As new creations, believers are created by the Word, because when the Word is heard and received in faith, this is by no power or virtue in ourselves, since in us is no good thing (Mt 10:18; Ro 7:18), and we are told that we have nothing that makes us to differ from another that we did not first receive (1Cor 4:7). Only in this way is all boasting excluded.

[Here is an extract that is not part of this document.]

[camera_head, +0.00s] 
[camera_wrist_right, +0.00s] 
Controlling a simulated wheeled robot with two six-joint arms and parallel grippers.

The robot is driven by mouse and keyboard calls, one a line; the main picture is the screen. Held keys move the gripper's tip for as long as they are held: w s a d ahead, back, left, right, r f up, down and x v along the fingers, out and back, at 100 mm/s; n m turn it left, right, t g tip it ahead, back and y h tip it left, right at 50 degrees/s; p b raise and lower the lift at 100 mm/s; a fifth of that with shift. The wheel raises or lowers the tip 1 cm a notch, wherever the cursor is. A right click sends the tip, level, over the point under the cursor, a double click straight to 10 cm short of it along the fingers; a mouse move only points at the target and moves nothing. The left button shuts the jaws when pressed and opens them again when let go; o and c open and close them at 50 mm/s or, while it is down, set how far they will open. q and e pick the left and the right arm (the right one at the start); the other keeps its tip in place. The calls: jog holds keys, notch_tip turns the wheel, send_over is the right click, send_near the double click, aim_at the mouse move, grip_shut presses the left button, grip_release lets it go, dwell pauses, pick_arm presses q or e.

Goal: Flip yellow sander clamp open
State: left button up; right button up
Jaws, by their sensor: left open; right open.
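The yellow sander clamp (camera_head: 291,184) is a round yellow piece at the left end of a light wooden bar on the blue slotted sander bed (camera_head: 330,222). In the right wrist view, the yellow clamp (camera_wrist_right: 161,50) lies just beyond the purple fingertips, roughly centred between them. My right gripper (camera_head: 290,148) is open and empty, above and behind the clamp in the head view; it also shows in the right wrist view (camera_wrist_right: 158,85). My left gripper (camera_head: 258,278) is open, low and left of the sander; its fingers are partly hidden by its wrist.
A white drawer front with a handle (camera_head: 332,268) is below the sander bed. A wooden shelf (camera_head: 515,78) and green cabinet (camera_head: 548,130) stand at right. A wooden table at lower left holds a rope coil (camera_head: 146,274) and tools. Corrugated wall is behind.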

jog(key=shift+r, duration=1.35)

We cannot know all the mystery of its workings, but we can know that from start to finish, trusting and loving God, which is also to obey Him, is all of grace, as Paul credits any faithfulness on his part to mercy alone (1Cor 7:25), as he is careful to always add to every report of success that all important disclaimer: the “yet not I” of gospel grace (1Cor 15:10; Gal 2:20). From start to finish, it is of Him, through Him, and to Him” (Ro 11:36). The faith that is demanded of us is not expected of us, but from the God who gives freely. Because of the fall, the ability to believe God is not in us. That is why it must be born of God. The one thing needful whereby we are united to every divine supply cannot, therefore, be attributed to any virtue of endeavor that we supply out of ourselves, even our will (Ro 9:16). That is why Paul is careful to add, lest we should imagine otherwise, that not only grace, but the faith that secures saving grace, is itself no less the the gift of God, lest anyone should boast even in that (Eph 2:8-9).
All’s to say that when we are not foolishly looking to ourselves for vital faith, but look away to Him alone for what only He can give by His quickening power, we may be sure that our request will not be disappointed. He does not give stones when we ask for bread (Mt 7:9).